WRITTEN REQUEST
Set down every entry word for word. Omit the pictures.

MATERIAL PROVIDED
◆ ◆ ◆ ◆ ◆ ◆ ◆

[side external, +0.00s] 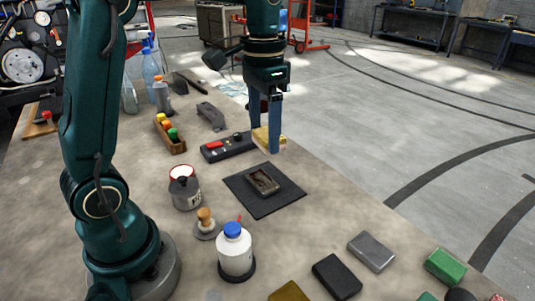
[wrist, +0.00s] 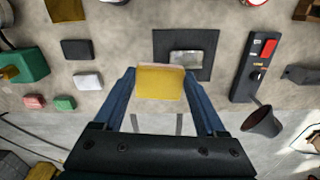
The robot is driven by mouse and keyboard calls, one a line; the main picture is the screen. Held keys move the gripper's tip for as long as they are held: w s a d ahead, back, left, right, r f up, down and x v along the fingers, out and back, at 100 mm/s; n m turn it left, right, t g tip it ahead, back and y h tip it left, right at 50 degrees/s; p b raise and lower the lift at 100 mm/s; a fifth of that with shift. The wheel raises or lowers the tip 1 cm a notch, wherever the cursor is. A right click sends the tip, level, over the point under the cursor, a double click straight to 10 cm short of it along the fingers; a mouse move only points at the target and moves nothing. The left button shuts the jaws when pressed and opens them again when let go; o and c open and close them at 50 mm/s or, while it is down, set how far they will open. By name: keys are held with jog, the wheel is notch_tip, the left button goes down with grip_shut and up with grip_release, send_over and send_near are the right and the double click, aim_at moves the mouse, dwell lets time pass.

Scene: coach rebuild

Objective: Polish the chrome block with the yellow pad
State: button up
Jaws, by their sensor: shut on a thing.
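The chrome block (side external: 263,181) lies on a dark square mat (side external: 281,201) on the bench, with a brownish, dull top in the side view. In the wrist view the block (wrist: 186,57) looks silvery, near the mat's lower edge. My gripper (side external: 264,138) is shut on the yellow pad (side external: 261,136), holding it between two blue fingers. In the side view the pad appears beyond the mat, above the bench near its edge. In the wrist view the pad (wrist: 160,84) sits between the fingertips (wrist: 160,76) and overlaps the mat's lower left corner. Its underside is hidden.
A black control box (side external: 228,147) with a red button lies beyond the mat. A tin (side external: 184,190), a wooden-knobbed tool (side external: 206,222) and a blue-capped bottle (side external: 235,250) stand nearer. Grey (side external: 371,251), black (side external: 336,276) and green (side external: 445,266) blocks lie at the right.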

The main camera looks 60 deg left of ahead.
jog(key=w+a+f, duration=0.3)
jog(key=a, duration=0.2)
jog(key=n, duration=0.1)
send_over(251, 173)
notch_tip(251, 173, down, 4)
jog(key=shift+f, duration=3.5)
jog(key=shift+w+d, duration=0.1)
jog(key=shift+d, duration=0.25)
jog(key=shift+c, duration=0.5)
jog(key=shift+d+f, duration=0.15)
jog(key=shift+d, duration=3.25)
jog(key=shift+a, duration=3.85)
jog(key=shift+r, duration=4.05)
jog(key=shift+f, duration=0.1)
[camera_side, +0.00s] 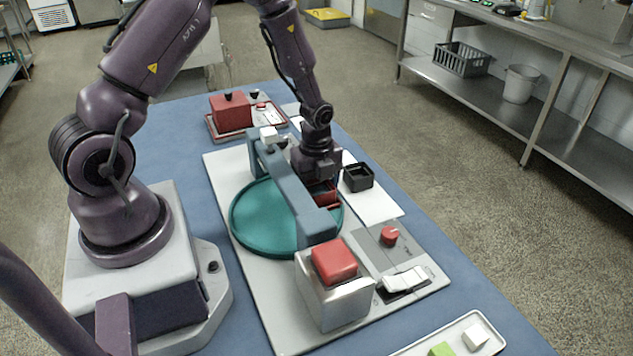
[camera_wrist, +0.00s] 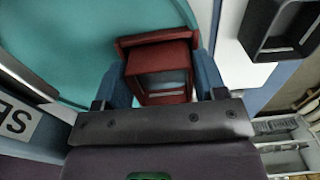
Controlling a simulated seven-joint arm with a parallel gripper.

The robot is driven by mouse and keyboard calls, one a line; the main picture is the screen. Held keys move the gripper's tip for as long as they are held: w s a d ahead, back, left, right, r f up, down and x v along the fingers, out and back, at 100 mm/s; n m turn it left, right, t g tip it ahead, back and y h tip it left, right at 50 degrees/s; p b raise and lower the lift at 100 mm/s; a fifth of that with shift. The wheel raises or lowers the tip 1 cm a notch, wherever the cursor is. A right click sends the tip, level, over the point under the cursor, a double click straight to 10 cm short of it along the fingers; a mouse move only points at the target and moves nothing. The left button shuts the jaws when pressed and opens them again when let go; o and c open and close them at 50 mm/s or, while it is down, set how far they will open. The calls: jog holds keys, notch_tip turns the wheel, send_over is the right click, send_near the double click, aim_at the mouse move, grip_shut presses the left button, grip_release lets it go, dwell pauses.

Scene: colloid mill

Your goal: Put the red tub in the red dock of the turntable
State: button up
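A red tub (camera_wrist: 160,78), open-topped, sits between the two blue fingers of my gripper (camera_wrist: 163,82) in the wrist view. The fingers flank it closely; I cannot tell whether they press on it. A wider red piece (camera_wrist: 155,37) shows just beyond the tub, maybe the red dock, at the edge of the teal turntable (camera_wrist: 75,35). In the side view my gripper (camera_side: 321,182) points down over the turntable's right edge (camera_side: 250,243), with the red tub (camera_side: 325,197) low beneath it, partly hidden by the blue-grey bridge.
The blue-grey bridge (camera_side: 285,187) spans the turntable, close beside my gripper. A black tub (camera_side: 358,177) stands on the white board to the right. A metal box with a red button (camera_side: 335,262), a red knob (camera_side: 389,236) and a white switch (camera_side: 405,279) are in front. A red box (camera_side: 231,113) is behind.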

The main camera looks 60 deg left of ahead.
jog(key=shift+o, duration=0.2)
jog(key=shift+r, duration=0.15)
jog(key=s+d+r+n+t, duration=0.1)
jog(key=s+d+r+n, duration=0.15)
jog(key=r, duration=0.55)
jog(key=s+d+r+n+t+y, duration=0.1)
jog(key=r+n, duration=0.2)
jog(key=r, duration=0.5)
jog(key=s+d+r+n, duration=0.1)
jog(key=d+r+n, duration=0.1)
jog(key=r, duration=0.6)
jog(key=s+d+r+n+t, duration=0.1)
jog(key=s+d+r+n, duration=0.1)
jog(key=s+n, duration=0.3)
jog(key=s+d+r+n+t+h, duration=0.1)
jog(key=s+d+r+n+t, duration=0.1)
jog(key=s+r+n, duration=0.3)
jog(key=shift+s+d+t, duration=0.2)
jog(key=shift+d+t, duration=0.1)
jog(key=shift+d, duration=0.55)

◆ ◆ ◆ ◆ ◆ ◆ ◆

SOLUTION TO THE PROBLEM
[side external, +0.00s] 
[wrist, +0.00s] 
The robot is driven by mouse and keyboard calls, one a line; the main picture is the screen. Held keys move the gripper's tip for as long as they are held: w s a d ahead, back, left, right, r f up, down and x v along the fingers, out and back, at 100 mm/s; n m turn it left, right, t g tip it ahead, back and y h tip it left, right at 50 degrees/s; p b raise and lower the lift at 100 mm/s; a fifth of that with shift. The wheel raises or lowers the tip 1 cm a notch, wherever the cursor is. A right click sends the tip, level, over the point under the cursor, a double click straight to 10 cm short of it along the fingers; a mouse move only points at the target and moves nothing. The left button shuts the jaws when pressed and opens them again when let go; o and c open and close them at 50 mm/s or, while it is down, set how far they will open. By name: keys are held with jog, the wheel is notch_tip, the left button goes down with grip_shut and up with grip_release, send_over and send_near are the right and the double click, aim_at moves the mouse, dwell lets time pass.

Scene: coach rebuild

Objective: Polish the chrome block with the yellow pad
State: button up
Jaws, by their sensor: shut on a thing.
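The chrome block (side external: 263,181) lies on a dark square mat (side external: 281,201) on the bench, with a brownish, dull top in the side view. In the wrist view the block (wrist: 186,57) looks silvery, near the mat's lower edge. My gripper (side external: 264,138) is shut on the yellow pad (side external: 261,136), holding it between two blue fingers. In the side view the pad appears beyond the mat, above the bench near its edge. In the wrist view the pad (wrist: 160,84) sits between the fingertips (wrist: 160,76) and overlaps the mat's lower left corner. Its underside is hidden.
A black control box (side external: 228,147) with a red button lies beyond the mat. A tin (side external: 184,190), a wooden-knobbed tool (side external: 206,222) and a blue-capped bottle (side external: 235,250) stand nearer. Grey (side external: 371,251), black (side external: 336,276) and green (side external: 445,266) blocks lie at the right.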

The main camera looks 60 deg left of ahead.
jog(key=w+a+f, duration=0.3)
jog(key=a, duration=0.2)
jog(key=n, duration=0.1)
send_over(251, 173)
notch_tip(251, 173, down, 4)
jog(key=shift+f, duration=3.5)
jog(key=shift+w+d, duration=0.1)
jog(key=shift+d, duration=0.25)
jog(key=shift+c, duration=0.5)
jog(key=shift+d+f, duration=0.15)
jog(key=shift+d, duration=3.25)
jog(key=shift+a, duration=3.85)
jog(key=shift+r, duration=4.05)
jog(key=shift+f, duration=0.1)
[camera_side, +0.00s] 
[camera_wrist, +0.00s] 
Controlling a simulated seven-joint arm with a parallel gripper.

The robot is driven by mouse and keyboard calls, one a line; the main picture is the screen. Held keys move the gripper's tip for as long as they are held: w s a d ahead, back, left, right, r f up, down and x v along the fingers, out and back, at 100 mm/s; n m turn it left, right, t g tip it ahead, back and y h tip it left, right at 50 degrees/s; p b raise and lower the lift at 100 mm/s; a fifth of that with shift. The wheel raises or lowers the tip 1 cm a notch, wherever the cursor is. A right click sends the tip, level, over the point under the cursor, a double click straight to 10 cm short of it along the fingers; a mouse move only points at the target and moves nothing. The left button shuts the jaws when pressed and opens them again when let go; o and c open and close them at 50 mm/s or, while it is down, set how far they will open. The calls: jog holds keys, notch_tip turns the wheel, send_over is the right click, send_near the double click, aim_at the mouse move, grip_shut presses the left button, grip_release lets it go, dwell pauses.

Scene: colloid mill

Your goal: Put the red tub in the red dock of the turntable
State: button up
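A red tub (camera_wrist: 160,78), open-topped, sits between the two blue fingers of my gripper (camera_wrist: 163,82) in the wrist view. The fingers flank it closely; I cannot tell whether they press on it. A wider red piece (camera_wrist: 155,37) shows just beyond the tub, maybe the red dock, at the edge of the teal turntable (camera_wrist: 75,35). In the side view my gripper (camera_side: 321,182) points down over the turntable's right edge (camera_side: 250,243), with the red tub (camera_side: 325,197) low beneath it, partly hidden by the blue-grey bridge.
The blue-grey bridge (camera_side: 285,187) spans the turntable, close beside my gripper. A black tub (camera_side: 358,177) stands on the white board to the right. A metal box with a red button (camera_side: 335,262), a red knob (camera_side: 389,236) and a white switch (camera_side: 405,279) are in front. A red box (camera_side: 231,113) is behind.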

The main camera looks 60 deg left of ahead.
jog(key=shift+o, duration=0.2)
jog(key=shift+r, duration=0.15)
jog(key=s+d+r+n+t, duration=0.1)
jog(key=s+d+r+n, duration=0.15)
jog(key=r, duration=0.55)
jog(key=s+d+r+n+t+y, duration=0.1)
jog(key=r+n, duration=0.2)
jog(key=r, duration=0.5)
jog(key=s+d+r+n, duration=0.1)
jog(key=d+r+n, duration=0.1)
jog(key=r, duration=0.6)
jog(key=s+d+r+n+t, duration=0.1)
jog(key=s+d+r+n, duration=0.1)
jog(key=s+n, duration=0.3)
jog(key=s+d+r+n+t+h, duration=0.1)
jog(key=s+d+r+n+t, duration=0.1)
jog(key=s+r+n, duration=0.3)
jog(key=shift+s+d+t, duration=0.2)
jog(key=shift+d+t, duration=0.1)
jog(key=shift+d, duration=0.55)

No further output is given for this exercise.